People hired to find dirt on other people for use in political campaigns usually manage to find something, no matter how far-fetched or implausible. That's the purpose of oppo research. It doesn't have to be verifiable or even truthful, it merely needs to be damaging. Clinton's team mentioned the thinly sourced 35 page "dossier" to favored reporters such as David Corn in October, but even they and he refused to publish its contents, though they did use its existence to attack Director Comey of the FBI and its investigations of the Clintons.

So forgive my naivete, and my failure to jump on board the "Trump's a traitor" bandwagon, despite my distaste for the man and disgust over his impending inauguration. I haven't seen much of anything to substantiate the charges against Trump in Christopher's Steele's document, and apparently neither have many, many reputable journalists.
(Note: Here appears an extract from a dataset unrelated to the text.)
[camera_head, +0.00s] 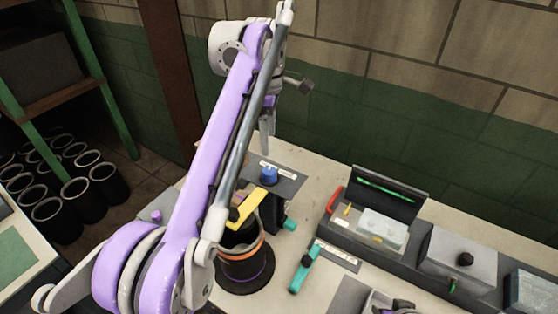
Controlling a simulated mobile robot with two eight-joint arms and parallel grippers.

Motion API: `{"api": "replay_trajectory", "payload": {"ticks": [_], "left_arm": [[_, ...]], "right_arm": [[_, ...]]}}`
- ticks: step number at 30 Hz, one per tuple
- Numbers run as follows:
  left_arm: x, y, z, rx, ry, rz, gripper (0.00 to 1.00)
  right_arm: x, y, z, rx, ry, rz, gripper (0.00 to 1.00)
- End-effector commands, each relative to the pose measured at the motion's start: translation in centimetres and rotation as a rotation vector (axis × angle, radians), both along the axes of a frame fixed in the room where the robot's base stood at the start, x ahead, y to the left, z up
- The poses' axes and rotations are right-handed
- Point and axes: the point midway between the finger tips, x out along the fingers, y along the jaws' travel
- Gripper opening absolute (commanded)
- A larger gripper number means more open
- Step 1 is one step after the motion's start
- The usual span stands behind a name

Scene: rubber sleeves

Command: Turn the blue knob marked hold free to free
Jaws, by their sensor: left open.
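The blue knob (268,175) stands on a dark grey plate (289,187) with a small white label near the middle of the bench. The label's words are too small to read, and so is the knob's setting. My left gripper (267,138) hangs just behind and above the knob, pointing down, with its jaws open and empty. It looks apart from the knob. My left arm runs up across the view and hides part of the bench left of the knob. A grey and dark part at the bottom edge may belong to my right arm; its jaws cannot be made out.
A black cylinder with an orange band (243,262) and a yellow bar (243,212) stand in front of the knob. A teal-handled tool (304,268) lies to the right. An open dark case (390,192) and grey boxes line the right side.

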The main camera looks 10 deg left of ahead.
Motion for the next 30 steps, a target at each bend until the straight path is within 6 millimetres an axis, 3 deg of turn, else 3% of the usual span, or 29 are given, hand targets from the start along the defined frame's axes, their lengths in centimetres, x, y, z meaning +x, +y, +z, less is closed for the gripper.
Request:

Yet, here we are, days before Trump becomes President, discussing this scandal, one which doesn't have much "there there". It's a lot of noise, to date, but not much else.

Nonetheless, its mere existence has been used to justify increased conflict with Russia, calls for investigations of Trump by Republicans and Democrats alike, and more anonymously sourced stories that say little other than "Trust us - Trump is a Russian mole." If the shoe was on the other foot, and this dossier (or one similarly outrageous in its allegations) was being used to attack President-elect Hillary Clinton, would you feel the same way and express the same concerns about her impending Presidency that you are posting here about Trump's?

Please, feel free to take your time and answer honestly.